_Instruction_: Copy each line exactly. Drop every picture.

_Material_:
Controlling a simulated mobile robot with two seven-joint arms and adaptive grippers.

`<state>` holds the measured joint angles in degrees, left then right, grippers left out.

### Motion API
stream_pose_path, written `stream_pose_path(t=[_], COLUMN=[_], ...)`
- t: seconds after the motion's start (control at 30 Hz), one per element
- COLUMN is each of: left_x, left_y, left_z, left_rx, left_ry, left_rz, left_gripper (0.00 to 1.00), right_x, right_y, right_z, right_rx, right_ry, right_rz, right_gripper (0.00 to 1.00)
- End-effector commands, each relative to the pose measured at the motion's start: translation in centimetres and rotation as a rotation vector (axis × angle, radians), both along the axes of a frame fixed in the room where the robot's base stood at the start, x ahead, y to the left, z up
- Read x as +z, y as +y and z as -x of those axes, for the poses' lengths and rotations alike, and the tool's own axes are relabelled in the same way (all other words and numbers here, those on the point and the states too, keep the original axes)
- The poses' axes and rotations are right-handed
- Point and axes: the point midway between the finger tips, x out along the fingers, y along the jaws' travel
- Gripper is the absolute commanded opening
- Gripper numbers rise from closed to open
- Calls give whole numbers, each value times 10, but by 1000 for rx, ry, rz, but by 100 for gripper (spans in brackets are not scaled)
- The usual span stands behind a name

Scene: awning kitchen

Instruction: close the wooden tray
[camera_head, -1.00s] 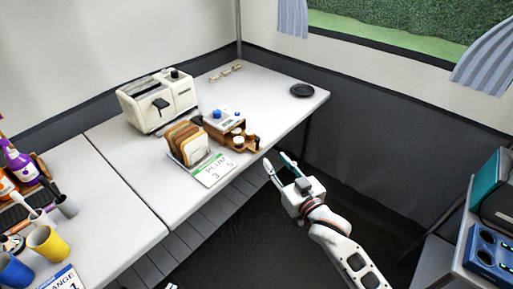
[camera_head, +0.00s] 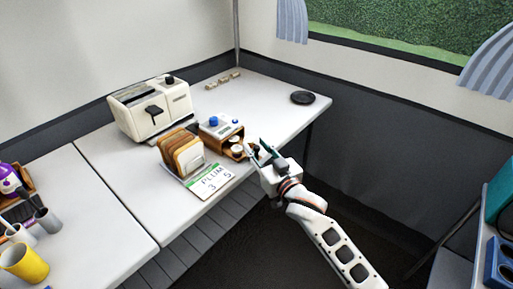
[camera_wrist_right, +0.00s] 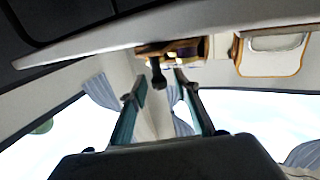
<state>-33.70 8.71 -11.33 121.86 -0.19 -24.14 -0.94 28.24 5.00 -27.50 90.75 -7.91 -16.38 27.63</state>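The wooden tray (camera_head: 228,153) is a small drawer sticking out toward the table's front edge from a wooden box with a blue-and-white top (camera_head: 215,126). Round white items lie in it. In the right wrist view a dark knob (camera_wrist_right: 158,72) hangs at the front of the wooden piece (camera_wrist_right: 185,48). My right gripper (camera_head: 257,148) is just right of the tray front, its fingers pointing at it. In the wrist view its two teal-lined fingers (camera_wrist_right: 160,108) are apart with nothing held between them. Contact with the tray cannot be told. My left gripper is not in view.
A cream toaster (camera_head: 150,108) is behind. A black round plate (camera_head: 303,97) lies at the far right corner. Cups (camera_head: 25,262) stand at the lower left.

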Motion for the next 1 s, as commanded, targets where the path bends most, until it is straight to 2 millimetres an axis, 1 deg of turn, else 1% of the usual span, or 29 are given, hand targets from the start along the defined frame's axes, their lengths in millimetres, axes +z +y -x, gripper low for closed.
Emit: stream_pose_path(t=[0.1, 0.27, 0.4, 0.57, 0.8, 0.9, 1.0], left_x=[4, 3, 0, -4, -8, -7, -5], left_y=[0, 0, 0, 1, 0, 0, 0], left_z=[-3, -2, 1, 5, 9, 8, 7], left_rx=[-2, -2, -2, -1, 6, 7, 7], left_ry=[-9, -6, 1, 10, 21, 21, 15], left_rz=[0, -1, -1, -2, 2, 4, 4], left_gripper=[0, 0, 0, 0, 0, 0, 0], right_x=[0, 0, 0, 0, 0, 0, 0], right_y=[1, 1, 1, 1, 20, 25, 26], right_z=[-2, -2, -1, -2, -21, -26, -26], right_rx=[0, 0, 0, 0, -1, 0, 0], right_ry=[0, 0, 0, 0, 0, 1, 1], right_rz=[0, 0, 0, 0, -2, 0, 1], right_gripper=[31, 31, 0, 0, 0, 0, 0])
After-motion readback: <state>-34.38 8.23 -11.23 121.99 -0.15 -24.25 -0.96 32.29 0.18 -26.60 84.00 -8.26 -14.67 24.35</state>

_Result for this exercise_:
Controlling a simulated mobile robot with two seven-joint arms and adaptive grippers.

`<state>` holds the measured joint angles in degrees, left then right, grippers left out.

### Motion API
stream_pose_path, written `stream_pose_path(t=[_], COLUMN=[_], ...)`
- t: seconds after the motion's start (control at 30 Hz), one per element
- COLUMN is each of: left_x, left_y, left_z, left_rx, left_ry, left_rz, left_gripper (0.00 to 1.00), right_x, right_y, right_z, right_rx, right_ry, right_rz, right_gripper (0.00 to 1.00)
- End-effector commands, each relative to the pose measured at the motion's start: translation in centimetres and rotation as a rotation vector (axis × angle, radians), both along the axes of a frame fixed in the room where the robot's base stood at the start, x ahead, y to the left, z up
- Read x as +z, y as +y and z as -x of those axes, for the poses' lengths and rotations alike, and the tool's own axes are relabelled in the same way (all other words and numbers here, those on the point and the states too, keep the original axes)
- The poses' axes and rotations are right-handed
- Point and axes: the point midway between the finger tips, x out along the fingers, y along the jaws' travel
- Gripper is the absolute commanded opening
- Gripper numbers rise from closed to open
- Calls give whole numbers, each value times 10, but by 1000 for rx, ry, rz, but by 100 for gripper (spans in brackets are not scaled)
- The usual span stands behind a name

Scene: awning kitchen

Instruction: close the wooden tray
[camera_head, -1.00s] 
[camera_head, +0.00s] 
[camera_wrist_right, +0.00s] 
<state>-33.70 8.71 -11.33 121.86 -0.19 -24.14 -0.94 28.24 5.00 -27.50 90.75 -7.91 -16.38 27.63</state>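The wooden tray (camera_head: 228,153) is a small drawer sticking out toward the table's front edge from a wooden box with a blue-and-white top (camera_head: 215,126). Round white items lie in it. In the right wrist view a dark knob (camera_wrist_right: 158,72) hangs at the front of the wooden piece (camera_wrist_right: 185,48). My right gripper (camera_head: 257,148) is just right of the tray front, its fingers pointing at it. In the wrist view its two teal-lined fingers (camera_wrist_right: 160,108) are apart with nothing held between them. Contact with the tray cannot be told. My left gripper is not in view.
A cream toaster (camera_head: 150,108) is behind. A black round plate (camera_head: 303,97) lies at the far right corner. Cups (camera_head: 25,262) stand at the lower left.

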Motion for the next 1 s, as commanded, targets where the path bends most, until it is straight to 2 millimetres an axis, 1 deg of turn, else 1% of the usual span, or 29 are given, hand targets from the start along the defined frame's axes, their lengths in millimetres, axes +z +y -x, gripper low for closed.
Emit: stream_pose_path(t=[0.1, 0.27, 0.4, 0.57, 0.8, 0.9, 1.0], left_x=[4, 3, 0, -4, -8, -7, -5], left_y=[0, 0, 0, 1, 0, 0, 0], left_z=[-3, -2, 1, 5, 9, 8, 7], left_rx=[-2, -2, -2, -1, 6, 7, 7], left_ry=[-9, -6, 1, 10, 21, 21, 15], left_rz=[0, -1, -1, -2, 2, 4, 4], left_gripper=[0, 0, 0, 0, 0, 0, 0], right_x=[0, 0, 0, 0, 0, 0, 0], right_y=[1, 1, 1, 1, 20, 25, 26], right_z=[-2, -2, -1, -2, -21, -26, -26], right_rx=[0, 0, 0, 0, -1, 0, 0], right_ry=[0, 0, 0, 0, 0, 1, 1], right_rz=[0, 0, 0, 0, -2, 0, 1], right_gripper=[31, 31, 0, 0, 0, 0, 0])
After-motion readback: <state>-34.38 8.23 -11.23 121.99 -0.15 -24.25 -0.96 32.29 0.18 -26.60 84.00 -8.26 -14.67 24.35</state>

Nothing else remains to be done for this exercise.